Assorted content to end your week.
- The Canadian Labour Congress offers its suggestions as to how international trade agreements can be reworked to ensure a more fair global economy. But Bill Curry reports that we're first more likely to see public interest regulation undermined from within Canada as the provinces sign away their authority to prioritize anything but corporate profits.
- Norm Farrell points out how Christy Clark's B.C. Libs have poured hundreds of millions of public dollars into the pockets of their donors to buy power which was never needed. And Murray Mandryk argues that it's long past time to allow for the direct quid pro quo between donors who benefit from public spending, and a premier whose income is tied directly to their unlimited partisan contributions.
- Rachel Giese is rightly appalled by the fact that a child suicide crisis within Canada's First Nations is being ignored by the media and the federal government alike. And Gloria Galloway exposes an internal report confirming that on-reserve health services in general continue to be grossly underfunded.
- Marc Lee discusses the "green paradox" which is resulting in far too much effort being put into quickly extracting and exporting as many fossil fuels as possible while other countries are still willing to burn them.
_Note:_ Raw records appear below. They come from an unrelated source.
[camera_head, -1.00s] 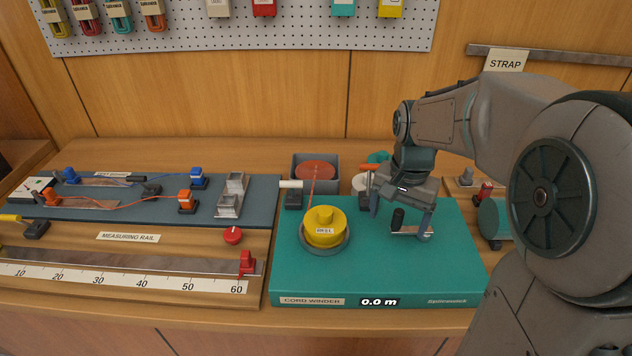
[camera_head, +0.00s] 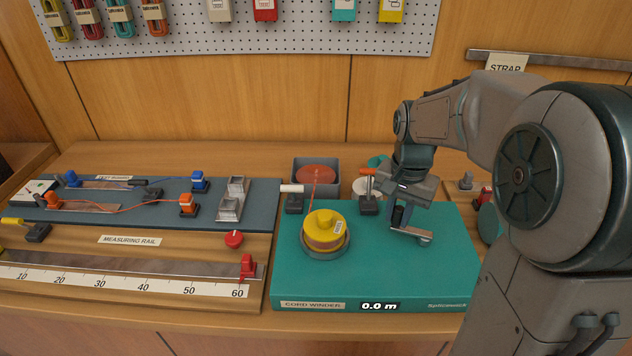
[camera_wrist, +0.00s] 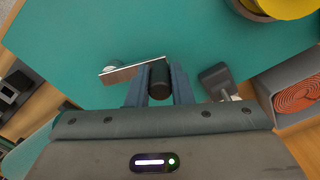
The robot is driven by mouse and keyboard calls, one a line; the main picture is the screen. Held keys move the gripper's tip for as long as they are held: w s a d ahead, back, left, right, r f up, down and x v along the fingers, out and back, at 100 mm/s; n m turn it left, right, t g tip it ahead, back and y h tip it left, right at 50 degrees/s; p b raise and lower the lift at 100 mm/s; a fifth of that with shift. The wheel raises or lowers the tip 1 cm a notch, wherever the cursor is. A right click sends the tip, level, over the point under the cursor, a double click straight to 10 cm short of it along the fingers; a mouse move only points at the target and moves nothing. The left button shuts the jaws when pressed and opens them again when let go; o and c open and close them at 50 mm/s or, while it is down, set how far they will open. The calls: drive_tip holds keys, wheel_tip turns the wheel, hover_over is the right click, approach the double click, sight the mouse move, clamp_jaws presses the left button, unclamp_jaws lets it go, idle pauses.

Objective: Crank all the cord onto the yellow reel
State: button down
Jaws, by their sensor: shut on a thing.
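The yellow reel (camera_head: 322,220) sits on the left part of the teal cord winder (camera_head: 450,280), its label turned to the right. An orange cord (camera_head: 314,188) runs from the grey bin (camera_head: 333,164) at the back to the reel. My gripper (camera_head: 398,212) is shut on the black knob of the crank handle; the knob (camera_wrist: 160,82) stands between both fingers in the wrist view. The silver crank arm (camera_wrist: 130,71) points left there. The reel (camera_wrist: 290,6) is at the top right of that view.
Beside the bin stand a cord guide with a white roller (camera_head: 292,188) and a post with an orange-topped lever (camera_head: 367,190). A measuring rail (camera_head: 130,272) and a grey-blue test board (camera_head: 120,215) fill the left of the bench.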

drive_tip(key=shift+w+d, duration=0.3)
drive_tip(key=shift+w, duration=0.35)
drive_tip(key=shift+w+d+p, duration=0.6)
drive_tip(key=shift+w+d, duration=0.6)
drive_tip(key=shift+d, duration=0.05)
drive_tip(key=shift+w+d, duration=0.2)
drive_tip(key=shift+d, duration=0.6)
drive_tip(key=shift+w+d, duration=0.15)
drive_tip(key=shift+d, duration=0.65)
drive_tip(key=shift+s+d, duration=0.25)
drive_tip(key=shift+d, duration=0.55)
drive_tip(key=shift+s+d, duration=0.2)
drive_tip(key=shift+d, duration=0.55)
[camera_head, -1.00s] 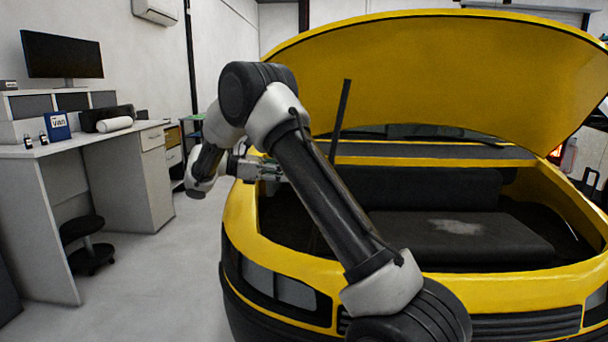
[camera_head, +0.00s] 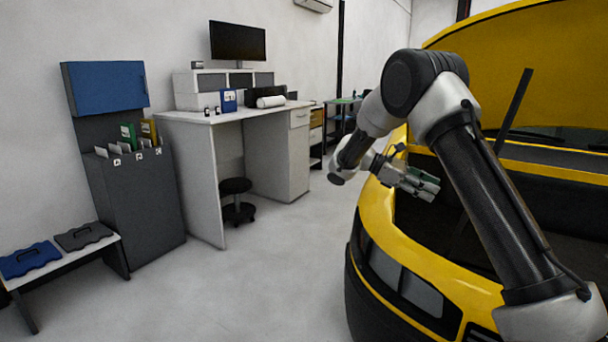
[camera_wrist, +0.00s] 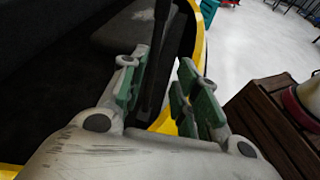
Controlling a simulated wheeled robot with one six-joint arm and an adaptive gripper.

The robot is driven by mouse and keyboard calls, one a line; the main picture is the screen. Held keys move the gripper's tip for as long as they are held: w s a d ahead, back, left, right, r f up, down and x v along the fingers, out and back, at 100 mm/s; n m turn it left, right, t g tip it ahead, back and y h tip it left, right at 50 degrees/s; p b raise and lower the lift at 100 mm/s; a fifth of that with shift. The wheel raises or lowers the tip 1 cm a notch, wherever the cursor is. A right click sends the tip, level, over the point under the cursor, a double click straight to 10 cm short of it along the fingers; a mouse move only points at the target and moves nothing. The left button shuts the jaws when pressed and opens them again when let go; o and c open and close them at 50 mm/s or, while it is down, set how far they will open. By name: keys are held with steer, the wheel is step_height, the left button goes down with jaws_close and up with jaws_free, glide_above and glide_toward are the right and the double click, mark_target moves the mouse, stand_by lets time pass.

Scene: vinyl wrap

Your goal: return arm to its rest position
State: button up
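My arm is bent up in front of the yellow car (camera_head: 440,290), whose hood (camera_head: 545,60) is raised. My gripper (camera_head: 428,187) is over the car's left front edge, pointing right toward the open compartment. In the wrist view my gripper (camera_wrist: 163,85) has its two green-padded fingers apart, with nothing visibly held. A dark rod (camera_wrist: 158,50) shows between the fingers; the view does not tell how near it is. The same view shows the car's yellow rim (camera_wrist: 199,45) and the dark compartment.
A white desk (camera_head: 255,120) holds a monitor (camera_head: 238,41), a blue box and a white roll. A stool (camera_head: 237,200) stands under it. Left are a dark cabinet (camera_head: 135,200) and a bench (camera_head: 75,260) with blue and grey cases. The floor between is clear.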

And the Star-Phoenix' editorial boards reminds us why we need to be highly skeptical about the Wall Saskatchewan Party's refusal to acknowledge or admit the environmental dangers posed by the sector.
- Meanwhile, Rachel Cleetus examines how the undermining of environmental regulators such as the EPA has immediate and destructive effects on citizens.
- Finally, Robert Cribb and Marco Chown Oved weigh in on Canada's role in facilitating tax evasion by enabling corporate coverups. And Dave Seglins, Rachel Houlihan and Zach Dubinsky offer some proposals to fix the system.